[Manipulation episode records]
········
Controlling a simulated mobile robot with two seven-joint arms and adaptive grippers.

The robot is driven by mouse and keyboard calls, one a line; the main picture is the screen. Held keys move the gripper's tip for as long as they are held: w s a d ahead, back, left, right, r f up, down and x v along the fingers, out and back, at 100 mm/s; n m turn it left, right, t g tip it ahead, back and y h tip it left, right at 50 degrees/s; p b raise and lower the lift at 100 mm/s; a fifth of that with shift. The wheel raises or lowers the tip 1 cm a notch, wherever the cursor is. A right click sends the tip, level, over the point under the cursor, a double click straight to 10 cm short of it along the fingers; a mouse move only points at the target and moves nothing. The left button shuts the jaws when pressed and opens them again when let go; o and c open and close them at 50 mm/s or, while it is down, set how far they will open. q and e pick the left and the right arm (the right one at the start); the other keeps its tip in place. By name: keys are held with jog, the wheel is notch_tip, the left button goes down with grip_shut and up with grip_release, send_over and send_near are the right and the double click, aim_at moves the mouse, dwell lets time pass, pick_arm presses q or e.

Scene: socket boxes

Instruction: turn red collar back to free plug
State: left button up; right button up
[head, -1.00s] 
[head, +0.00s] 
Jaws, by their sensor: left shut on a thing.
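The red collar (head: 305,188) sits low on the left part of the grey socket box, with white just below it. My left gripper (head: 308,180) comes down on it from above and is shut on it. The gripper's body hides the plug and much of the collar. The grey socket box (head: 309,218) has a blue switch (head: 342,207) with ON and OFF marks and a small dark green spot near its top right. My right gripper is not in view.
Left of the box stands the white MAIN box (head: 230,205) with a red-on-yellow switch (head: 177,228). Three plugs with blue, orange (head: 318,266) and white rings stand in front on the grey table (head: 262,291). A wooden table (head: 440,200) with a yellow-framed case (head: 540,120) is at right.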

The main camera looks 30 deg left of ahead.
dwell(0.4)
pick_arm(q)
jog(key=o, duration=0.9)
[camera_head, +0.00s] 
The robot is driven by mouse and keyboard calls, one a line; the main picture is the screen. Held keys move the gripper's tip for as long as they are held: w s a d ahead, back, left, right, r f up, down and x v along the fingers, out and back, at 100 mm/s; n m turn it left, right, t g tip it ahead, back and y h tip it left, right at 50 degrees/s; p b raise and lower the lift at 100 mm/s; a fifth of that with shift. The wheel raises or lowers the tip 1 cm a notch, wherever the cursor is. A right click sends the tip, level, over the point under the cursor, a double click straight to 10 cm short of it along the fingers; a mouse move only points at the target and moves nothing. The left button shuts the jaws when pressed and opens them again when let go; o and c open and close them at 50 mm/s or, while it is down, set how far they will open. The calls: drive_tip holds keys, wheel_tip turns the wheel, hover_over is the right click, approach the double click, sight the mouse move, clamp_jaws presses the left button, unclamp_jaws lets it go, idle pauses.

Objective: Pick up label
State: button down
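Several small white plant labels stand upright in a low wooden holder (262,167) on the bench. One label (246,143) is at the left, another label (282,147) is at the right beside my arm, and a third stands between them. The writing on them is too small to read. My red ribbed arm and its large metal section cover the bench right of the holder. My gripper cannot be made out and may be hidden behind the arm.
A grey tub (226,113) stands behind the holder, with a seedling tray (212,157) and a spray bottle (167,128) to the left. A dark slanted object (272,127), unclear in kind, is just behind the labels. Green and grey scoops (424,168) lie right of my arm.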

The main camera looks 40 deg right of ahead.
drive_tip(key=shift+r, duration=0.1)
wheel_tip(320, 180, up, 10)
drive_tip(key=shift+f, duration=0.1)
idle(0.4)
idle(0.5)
········
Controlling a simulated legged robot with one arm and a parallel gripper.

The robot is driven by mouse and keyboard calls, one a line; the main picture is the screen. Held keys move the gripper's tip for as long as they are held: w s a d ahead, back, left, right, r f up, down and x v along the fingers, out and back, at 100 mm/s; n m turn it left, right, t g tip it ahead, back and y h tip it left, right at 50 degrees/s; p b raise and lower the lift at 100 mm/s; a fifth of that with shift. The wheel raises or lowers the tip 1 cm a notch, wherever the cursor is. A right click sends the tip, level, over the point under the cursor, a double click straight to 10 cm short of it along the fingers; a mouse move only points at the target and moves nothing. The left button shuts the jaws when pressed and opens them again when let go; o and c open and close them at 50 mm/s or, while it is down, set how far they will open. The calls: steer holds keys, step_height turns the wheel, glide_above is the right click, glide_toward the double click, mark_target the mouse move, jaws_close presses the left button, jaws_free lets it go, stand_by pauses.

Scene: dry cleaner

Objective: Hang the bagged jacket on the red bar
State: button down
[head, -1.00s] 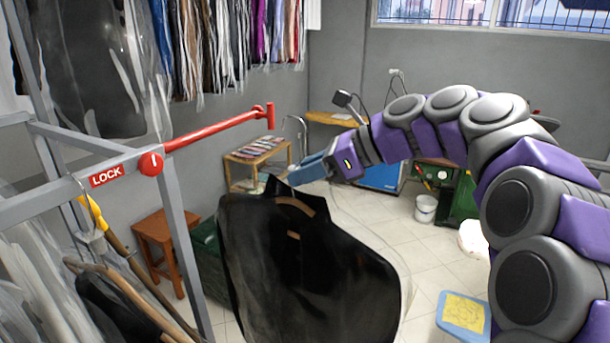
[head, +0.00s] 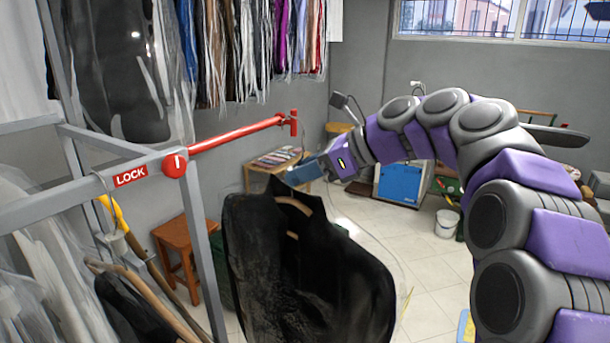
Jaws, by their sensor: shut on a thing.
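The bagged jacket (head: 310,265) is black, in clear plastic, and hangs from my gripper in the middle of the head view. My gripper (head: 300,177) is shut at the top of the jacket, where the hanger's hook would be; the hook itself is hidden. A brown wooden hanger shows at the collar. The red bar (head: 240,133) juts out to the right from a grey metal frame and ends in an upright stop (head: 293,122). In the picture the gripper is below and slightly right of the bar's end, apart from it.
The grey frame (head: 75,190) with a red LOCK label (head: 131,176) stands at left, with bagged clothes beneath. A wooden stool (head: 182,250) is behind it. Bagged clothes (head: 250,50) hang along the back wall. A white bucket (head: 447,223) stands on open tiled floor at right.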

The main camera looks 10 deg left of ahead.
········
OBJECTIVE >> Say how many lines in the records hold the string "Controlling", and say nothing else.

TASK OUTPUT >> 2